Para mí, los capítulos básicos de toda la Biblia para entender al hogar son Génesis uno, dos, y tres. Empecemos, pues por el principio para ver cuál fue la intención de Dios respecto a la familia al crear al hombre. La historia bíblica nos relata que primero Dios creó a Adán. Lo creó del polvo de la tierra. En un acto de divina omnipotencia, ese hombre se levantó del polvo y en el mismo momento su cuerpo quedó inundado por el aliento divino. El hombre vino a ser así cuerpo y alma viviente.

No sabemos cuánto tiempo vivió solo Adán en el paraíso de Edén. Pero sí tenemos razón para pensar que jamás tuvo el hombre sitio más grato donde vivir, clima ideal, árboles fructíferos, flores incomparables, paisajes encantadores, variedad de animales pacíficos. Como si fuera poco, diariamente venía Dios y hablaba con Adán cara a cara.

No obstante, algo le faltaba a Adán todavía.

Nos dice la Biblia que un día le pidió Dios a Adán que diera nombre a las criaturas. Tan familiarizado estaba Adán con todas ellas que le puso nombre a cada bestia de los bosques y a cada ave de los cielos y a todo ganado del campo. Los nombres que inventó Adán fueron tan perfectos que Dios quedó satisfecho. La Escritura dice:

«Y todo lo que Adán llamó a los animales vivientes, ese es su nombre». Pero es aquí que añade la Escritura:

«Mas para Adán no se halló ayuda idónea para él».

Fue así que un día Dios «hizo caer sueño profundo sobre Adán, y mientras este dormía, tomó una de sus costillas, y cerró la carne en su lugar. Y de la costilla que Jehová Dios tomó del hombre, hizo una mujer, y la trajo al hombre». La mujer, pues, no fue creada del polvo sino del hombre, porque ella fue formada para unión y comunión inseparable del hombre. Fue creada así para establecer un fundamento sólido para la ordenanza moral del matrimonio. El hombre primero, y la mujer después, para así mostrar la dependencia de ella en él y establecer el orden divino de las relaciones entre uno y otra.

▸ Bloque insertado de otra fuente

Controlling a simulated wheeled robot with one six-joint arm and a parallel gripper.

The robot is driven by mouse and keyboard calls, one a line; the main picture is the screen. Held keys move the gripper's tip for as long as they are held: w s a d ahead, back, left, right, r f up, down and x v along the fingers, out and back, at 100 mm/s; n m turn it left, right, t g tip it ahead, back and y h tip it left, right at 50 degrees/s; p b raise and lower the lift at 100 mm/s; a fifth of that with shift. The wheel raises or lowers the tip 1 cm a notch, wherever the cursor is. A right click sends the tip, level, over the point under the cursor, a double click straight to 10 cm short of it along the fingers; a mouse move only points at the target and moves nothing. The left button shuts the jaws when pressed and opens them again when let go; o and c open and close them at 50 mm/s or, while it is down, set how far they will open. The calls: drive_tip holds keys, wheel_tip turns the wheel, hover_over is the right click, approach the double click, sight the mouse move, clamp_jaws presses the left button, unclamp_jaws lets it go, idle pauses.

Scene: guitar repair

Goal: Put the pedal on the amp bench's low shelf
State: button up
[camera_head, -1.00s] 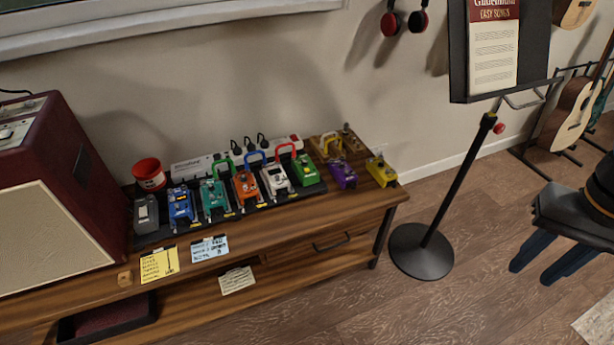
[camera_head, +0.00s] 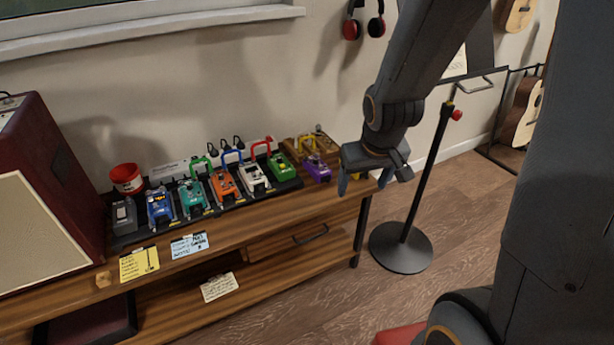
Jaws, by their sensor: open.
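The amp bench (camera_head: 225,228) is a wooden bench along the wall, with its low shelf (camera_head: 270,278) open below the top. Several pedals stand on a black board on the top, including a grey one (camera_head: 124,216), a blue one (camera_head: 160,206) and a green one (camera_head: 283,166). A purple pedal (camera_head: 317,170) stands to their right. The yellow pedal at the bench's right end is now hidden behind my gripper (camera_head: 363,182). My gripper is open, pointing down over that end. I cannot tell whether its fingers touch anything.
The amp (camera_head: 45,200) fills the bench's left end. A red cup (camera_head: 126,178) stands behind the pedals. A stand's round base (camera_head: 401,248) is on the floor at right.

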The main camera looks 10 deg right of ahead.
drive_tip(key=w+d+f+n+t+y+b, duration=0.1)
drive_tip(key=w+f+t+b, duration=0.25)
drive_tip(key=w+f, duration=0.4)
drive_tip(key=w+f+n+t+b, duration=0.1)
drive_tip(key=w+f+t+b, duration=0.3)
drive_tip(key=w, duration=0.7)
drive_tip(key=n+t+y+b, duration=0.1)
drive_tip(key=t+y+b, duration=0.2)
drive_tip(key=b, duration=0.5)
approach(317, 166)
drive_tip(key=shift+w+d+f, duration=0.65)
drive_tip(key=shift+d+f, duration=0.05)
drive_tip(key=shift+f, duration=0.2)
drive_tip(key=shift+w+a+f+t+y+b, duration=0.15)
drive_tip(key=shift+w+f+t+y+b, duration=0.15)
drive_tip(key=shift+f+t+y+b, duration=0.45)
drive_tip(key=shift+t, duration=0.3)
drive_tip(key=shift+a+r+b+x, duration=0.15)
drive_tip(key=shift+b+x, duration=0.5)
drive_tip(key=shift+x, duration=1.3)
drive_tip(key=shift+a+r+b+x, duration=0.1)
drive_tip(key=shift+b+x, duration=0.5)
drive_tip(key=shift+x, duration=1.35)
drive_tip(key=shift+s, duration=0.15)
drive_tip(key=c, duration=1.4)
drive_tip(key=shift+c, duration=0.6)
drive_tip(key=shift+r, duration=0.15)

Pero, a fin de que el hombre no se crea superior y dueño de la mujer, establece Jehová el principio definidor:

«Y creó Dios al hombre a su imagen, a imagen de Dios lo creó; varón y hembra los creó». Esta imagen de Dios se manifiesta en la naturaleza espiritual que tienen tanto el hombre como la mujer. El resto de la creación existe por la Palabra de Dios; el hombre, por el «soplo» divino. Este soplo es el sello y confirmación de su relación especial con el Creador. Mientras que el respiro de los animales es respiro común, la respiración natural de la naturaleza, el aliento del hombre es el aliento de Dios, distinguiéndose así como ser privilegiado y único. Varón y hembra, ambos igualmente creados a la imagen de Dios (y no a la imagen de ángeles ni de animales). El varón creado para complacer a Dios, la mujer para complacer al hombre y a Dios.

Es impresionante la reacción de Adán al ver por primera vez a la mujer. Como en éxtasis incontenible dice: » ¡Esto es ahora hueso de mis huesos y carne de mi carne! Esta será llamada Varona, porque del varón fue tomada». Adán reconoció inmediatamente que ante él había por fin alguien a su nivel: hueso de sus huesos, carne de su carne. Son estas palabras expresión del gozo incontenible al ver a otra persona idónea para él. (Permitidme intercalar aquí que es por esta razón -de que Dios hizo específicamente para el hombre una creación tan perfecta­ que condena Dios tan severamente el homosexualismo. Y de la misma manera condena la fornicación, ya que en esa ilícita relación el hombre hace un juego lo que Dios quiso que fuera tan sublime).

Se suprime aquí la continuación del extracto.